Como muchos de su generación, Lilia necesitaba escapar para encontrarse. En 1953, partió a París. Y allí, el mundo se abrió.


París no le dictaba lo que debía pintar; le mostraba cómo podía pintar. Descubrió el "Informalismo", un arte que no partía de una idea, sino del instinto. Vio a artistas que atacaban el lienzo con gestos, que valoraban la mancha, el accidente, la materia pura. Convivió con surrealistas como André Breton y Benjamin Péret, para quienes el arte era una puerta al subconsciente.


Fue una revelación. Lilia entendió que el arte no tenía que ser una lección de historia; podía ser un sismógrafo de la vida interior.


El Alfabeto Secreto de Lilia Carrillo


Cuando Lilia regresó a México, traía consigo un lenguaje nuevo. Su "ruptura" no fue solo conceptual, fue brutalmente técnica. Si Siqueiros lanzaba pintura con pistolas de aire, Lilia la susurraba con veladuras.

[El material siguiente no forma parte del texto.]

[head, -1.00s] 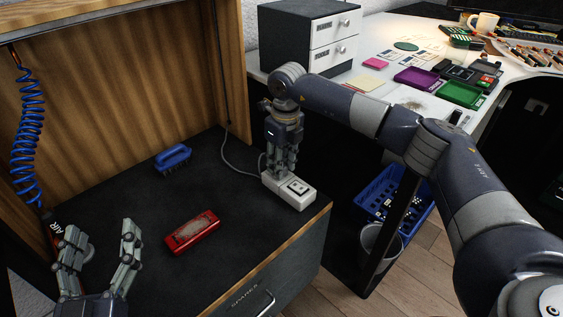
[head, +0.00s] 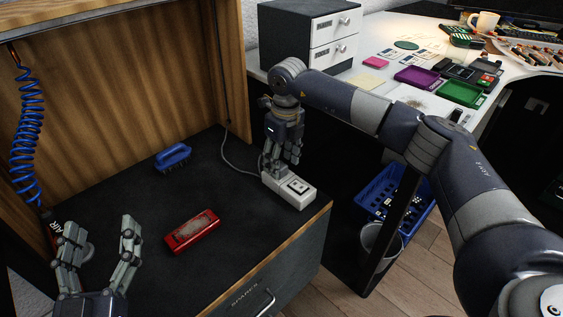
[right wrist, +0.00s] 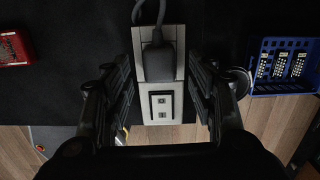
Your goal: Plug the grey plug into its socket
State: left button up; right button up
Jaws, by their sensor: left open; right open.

Su proceso era una alquimia.


En lugar de aplicar colores sólidos, Lilia trabajaba con veladuras: capas finísimas, casi transparentes de pintura, superpuestas una y otra vez. Esto no crea un color, crea una atmósfera. Sus cuadros tienen una profundidad brumosa, como si miraras un paisaje a través de la niebla o el recuerdo de un sueño.


Pero sus lienzos no son solo etéreos; son físicos. Lilia rasgaba, frotaba y escarbaba la pintura. Usaba espátulas, trapos y sus propias manos. Creaba texturas que parecen cortezas de árbol, superficies lunares o piel herida.


Su técnica era una contradicción perfecta: construía mundos delicados solo para intervenirlos con un gesto visceral. Era su forma de pintar la calma y la tormenta que habitaban en el mismo lugar.


Una Nueva Forma de Ser Mexicano


Lilia Carrillo, junto a su generación , no solo cambió la pintura. Cambió lo que significaba "ser" un artista en México. Demostró que la introspección era un acto tan radical como la protesta política. Que el silencio podía ser más subversivo que un grito. Sus cuadros son una invitación. No te exigen que entiendas la historia de la nación; te piden que te tomes un momento para sentir tu propia historia. Son espacios para la pausa, para la meditación, para reconciliar nuestras propias luces y sombras.


La revolución de Lilia Carrillo fue silenciosa, pero sus efectos resuenan hasta hoy. Nos enseñó que la libertad más profunda no es la que se pinta en un muro, sino la que se encuentra dentro de uno mismo.